But perhaps the most important question facing English as it lumbers toward the twenty-first century is whether it will remain one generally cohesive tongue or whether it will dissolve into a collection of related but mutually incomprehensible sublanguages.
But perhaps the most important question facing English as it lumbers toward the twenty-first century is whether it will remain one generally cohesive tongue or whether it will dissolve into a collection of related but mutually incomprehensible sublanguages. In 1978, in a speech to 800 librarians in Chicago, Robert Burchfield, then the chief editor of the Oxford English Dictionaries, noted his belief that British English and American English were moving apart so inexorably that within 200 years they could be mutually unintelligible. Or as he rather inelegantly put it: “The two forms of English are in a state of dissimilarity which should lead to a condition of unintelligibility, given another two hundred years.” (And this from the man chosen to revise Fowler’s Modern English Usage!) The assertion provoked a storm of articles on both sides of the Atlantic, almost all of them suggesting that Burchfield was, in this instance, out of his mind.

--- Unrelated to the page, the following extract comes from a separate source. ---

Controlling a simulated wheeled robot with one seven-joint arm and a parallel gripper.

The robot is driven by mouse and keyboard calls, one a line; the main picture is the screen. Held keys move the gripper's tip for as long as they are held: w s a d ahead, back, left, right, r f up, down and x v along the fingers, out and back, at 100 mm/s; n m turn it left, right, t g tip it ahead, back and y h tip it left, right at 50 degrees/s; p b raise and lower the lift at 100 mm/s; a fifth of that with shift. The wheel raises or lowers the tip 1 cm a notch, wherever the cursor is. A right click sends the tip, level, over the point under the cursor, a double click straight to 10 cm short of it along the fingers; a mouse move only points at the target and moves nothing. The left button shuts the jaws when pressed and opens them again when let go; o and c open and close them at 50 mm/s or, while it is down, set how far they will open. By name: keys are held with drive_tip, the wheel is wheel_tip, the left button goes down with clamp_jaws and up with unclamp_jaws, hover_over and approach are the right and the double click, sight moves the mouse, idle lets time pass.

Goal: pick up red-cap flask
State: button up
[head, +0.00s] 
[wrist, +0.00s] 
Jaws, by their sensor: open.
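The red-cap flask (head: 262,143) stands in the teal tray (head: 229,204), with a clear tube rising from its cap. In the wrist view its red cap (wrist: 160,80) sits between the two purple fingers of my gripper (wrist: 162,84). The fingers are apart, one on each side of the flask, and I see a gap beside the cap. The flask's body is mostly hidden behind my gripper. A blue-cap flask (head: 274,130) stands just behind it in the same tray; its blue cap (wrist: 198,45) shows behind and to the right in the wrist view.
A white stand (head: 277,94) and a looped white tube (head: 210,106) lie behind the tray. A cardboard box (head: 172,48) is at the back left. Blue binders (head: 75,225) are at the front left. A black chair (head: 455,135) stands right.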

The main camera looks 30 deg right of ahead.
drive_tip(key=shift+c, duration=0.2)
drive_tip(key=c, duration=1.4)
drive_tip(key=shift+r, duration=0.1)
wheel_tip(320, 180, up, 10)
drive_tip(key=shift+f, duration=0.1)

People, it must be said, have been expecting English to fracture for some time. Thomas Jefferson and Noah Webster, as we have seen, both expected American English to evolve into a discrete language. So did H. L. Mencken in the first edition of The American Language, though by the 1936 edition he had reversed this opinion, and was suggesting, perhaps only half in jest, that British English was becoming an American dialect. The belief was certainly not uncommon up until the end of the nineteenth century. In the 1880s, Henry Sweet, one of the most eminent linguistic authorities of his day, could confidently predict: “In another century . . . England, America and Australia will be speaking mutually unintelligible languages.” But of course nothing of the sort happened—and, I would submit, is not likely to now.
Following the controversy aroused by his speech, Burchfield wrote an article in the London Observer defending his lonesome position. After expressing some surprise at the response to his remarks, which he said had been made “almost in passing,” he explained that he felt that “the two main forms of English separated geographically from the beginning and severed politically since 1776, are continuing to move apart and that existing elements of linguistic diversity between them will intensify as time goes on.” This is not quite the same thing as saying they are becoming separate languages, but it is still a fairly contentious assertion.
The main planks of Burchfield’s defense rest on two principal beliefs. The first is that the divergence of languages is a reasonable historical presumption. In the past, most languages have split at some point, as when the mutually intelligible North Germanic dialects evolved into the mutually unintelligible languages of German, Dutch, and English. And, second, Burchfield observed that English already has many words that cause confusion. “It is easy to assemble lists of American expressions that are not (or are barely) intelligible to people in this country,” he wrote in The Observer, and cited as examples: barf, boffo, badmouth, schlepp, and schlock. That may be true (though, in point of fact, most Britons could gather the meaning of these words from their context) but even so the existence of some confusing terms hardly establishes permanent linguistic divergence. An Iowan traveling through Pennsylvania would very probably be puzzled by many of the items he found on menus throughout the state—soda, scrapple, subs, snits, fat cakes, funnel cakes, and several others all would be known either by other names or not at all to the Iowan. Yet no one would suggest that Iowa and Pennsylvania are evolving separate languages. The same is surely no less true for American and British English.